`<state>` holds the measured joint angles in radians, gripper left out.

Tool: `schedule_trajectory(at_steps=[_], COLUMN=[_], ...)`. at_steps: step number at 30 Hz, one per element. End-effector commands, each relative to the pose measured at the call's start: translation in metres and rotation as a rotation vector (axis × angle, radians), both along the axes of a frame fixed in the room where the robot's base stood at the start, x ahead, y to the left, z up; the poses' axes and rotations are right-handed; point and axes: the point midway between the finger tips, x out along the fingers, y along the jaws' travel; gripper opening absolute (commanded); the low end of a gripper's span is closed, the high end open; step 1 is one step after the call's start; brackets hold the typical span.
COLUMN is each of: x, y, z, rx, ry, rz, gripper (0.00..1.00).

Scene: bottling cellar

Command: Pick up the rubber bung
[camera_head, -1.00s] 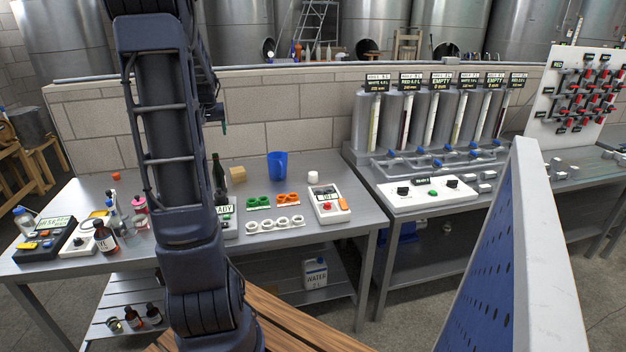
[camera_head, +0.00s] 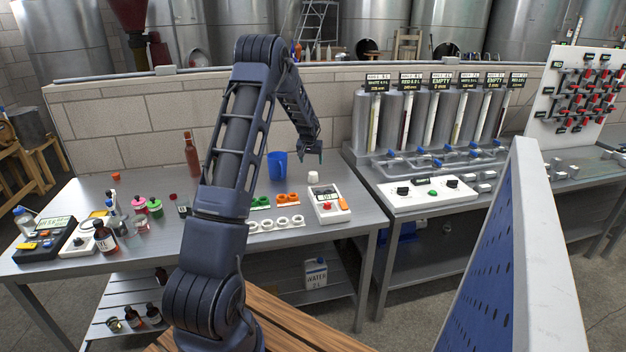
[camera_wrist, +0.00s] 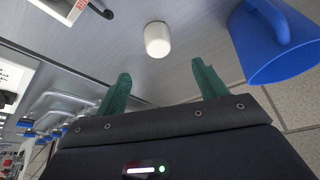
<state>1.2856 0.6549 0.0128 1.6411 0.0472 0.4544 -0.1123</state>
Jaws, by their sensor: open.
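The rubber bung appears to be the small white cylinder (camera_head: 313,177) on the left metal table, right of the blue jug and behind the grey box with a red button. In the wrist view the white bung (camera_wrist: 157,40) stands on the table beyond my fingertips, roughly centred between them. My gripper (camera_head: 313,155) is above the bung in the head view. Its green fingers are spread apart in the wrist view (camera_wrist: 162,73), with nothing between them. A gap shows between the fingertips and the bung.
The blue jug (camera_head: 277,165) stands close to the left of the bung; it is near one finger in the wrist view (camera_wrist: 270,42). Green and orange rings (camera_head: 284,199) lie to the left. A brick wall (camera_head: 350,120) rises behind the table.

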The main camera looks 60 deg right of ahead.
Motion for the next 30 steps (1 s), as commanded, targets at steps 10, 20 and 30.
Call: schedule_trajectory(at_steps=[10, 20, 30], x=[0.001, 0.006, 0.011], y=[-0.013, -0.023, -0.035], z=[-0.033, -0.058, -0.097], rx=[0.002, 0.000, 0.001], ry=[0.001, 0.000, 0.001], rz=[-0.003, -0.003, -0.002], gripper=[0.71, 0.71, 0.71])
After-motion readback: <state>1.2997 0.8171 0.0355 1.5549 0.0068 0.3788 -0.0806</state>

-.-.-

### Directive
Write out nothing but the lines from the start of the data through the line with "<state>1.2856 0.6549 0.0128". Leave out the pictures.

### Solution
`<state>` holds the measured joint angles in radians, gripper left out.

Tool: `schedule_trajectory(at_steps=[_], COLUMN=[_], ...)`. at_steps: step number at 30 Hz, one per element. End-effector commands, each relative to the pose measured at the call's start: translation in metres and rotation as a rotation vector (axis × angle, radians), both along the axes of a frame fixed in the room where the robot's base stood at the start, x ahead, y to the left, z up; the poses' axes and rotations are right-handed; point and axes: the point midway between the finger tips, x out along the fingers, y along the jaws' travel; gripper opening absolute (commanded); the low end of a gripper's span is closed, the high end open; step 1 is one step after the call's start; brackets hold the typical span.
COLUMN is each of: x, y, z, rx, ry, rz, gripper (0.00..1.00).

Scene: bottling cellar

Command: Pick up the rubber bung
[camera_head, -1.00s] 
[camera_head, +0.00s] 
[camera_wrist, +0.00s] 
<state>1.2856 0.6549 0.0128 1.6411 0.0472 0.4544 -0.1123</state>

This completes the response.